begin DATA BLOCK
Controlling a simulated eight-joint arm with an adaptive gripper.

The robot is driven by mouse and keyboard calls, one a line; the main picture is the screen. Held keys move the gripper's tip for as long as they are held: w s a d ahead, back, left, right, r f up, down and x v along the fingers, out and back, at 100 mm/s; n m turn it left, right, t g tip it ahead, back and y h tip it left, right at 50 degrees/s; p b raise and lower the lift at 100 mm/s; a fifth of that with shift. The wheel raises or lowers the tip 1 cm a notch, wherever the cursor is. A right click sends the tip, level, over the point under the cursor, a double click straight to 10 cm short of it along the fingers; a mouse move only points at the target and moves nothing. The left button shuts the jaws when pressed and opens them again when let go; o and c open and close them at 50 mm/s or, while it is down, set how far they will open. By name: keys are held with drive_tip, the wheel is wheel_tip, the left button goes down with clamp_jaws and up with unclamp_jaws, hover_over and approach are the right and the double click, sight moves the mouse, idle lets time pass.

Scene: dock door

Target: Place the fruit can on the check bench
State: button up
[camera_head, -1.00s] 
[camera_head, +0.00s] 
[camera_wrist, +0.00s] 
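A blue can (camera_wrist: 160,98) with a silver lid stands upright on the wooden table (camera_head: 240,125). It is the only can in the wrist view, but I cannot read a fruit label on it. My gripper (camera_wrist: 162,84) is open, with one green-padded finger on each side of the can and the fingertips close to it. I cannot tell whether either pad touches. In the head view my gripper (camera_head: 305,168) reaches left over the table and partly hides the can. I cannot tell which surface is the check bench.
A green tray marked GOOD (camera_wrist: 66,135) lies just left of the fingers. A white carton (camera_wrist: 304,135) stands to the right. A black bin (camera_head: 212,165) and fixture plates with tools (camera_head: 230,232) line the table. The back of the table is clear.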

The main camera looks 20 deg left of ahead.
end DATA BLOCK
◆ EXERCISE INSTRUCTIONS ◆
Output exactly the lines of the material above from the one containing "The robot is" up to and including the one containing "[camera_head, +0.00s]".

◆ IN RESPONSE ◆
The robot is driven by mouse and keyboard calls, one a line; the main picture is the screen. Held keys move the gripper's tip for as long as they are held: w s a d ahead, back, left, right, r f up, down and x v along the fingers, out and back, at 100 mm/s; n m turn it left, right, t g tip it ahead, back and y h tip it left, right at 50 degrees/s; p b raise and lower the lift at 100 mm/s; a fifth of that with shift. The wheel raises or lowers the tip 1 cm a notch, wherever the cursor is. A right click sends the tip, level, over the point under the cursor, a double click straight to 10 cm short of it along the fingers; a mouse move only points at the target and moves nothing. The left button shuts the jaws when pressed and opens them again when let go; o and c open and close them at 50 mm/s or, while it is down, set how far they will open. By name: keys are held with drive_tip, the wheel is wheel_tip, the left button goes down with clamp_jaws and up with unclamp_jaws, hover_over and approach are the right and the double click, sight moves the mouse, idle lets time pass.

Scene: dock door

Target: Place the fruit can on the check bench
State: button up
[camera_head, -1.00s] 
[camera_head, +0.00s] 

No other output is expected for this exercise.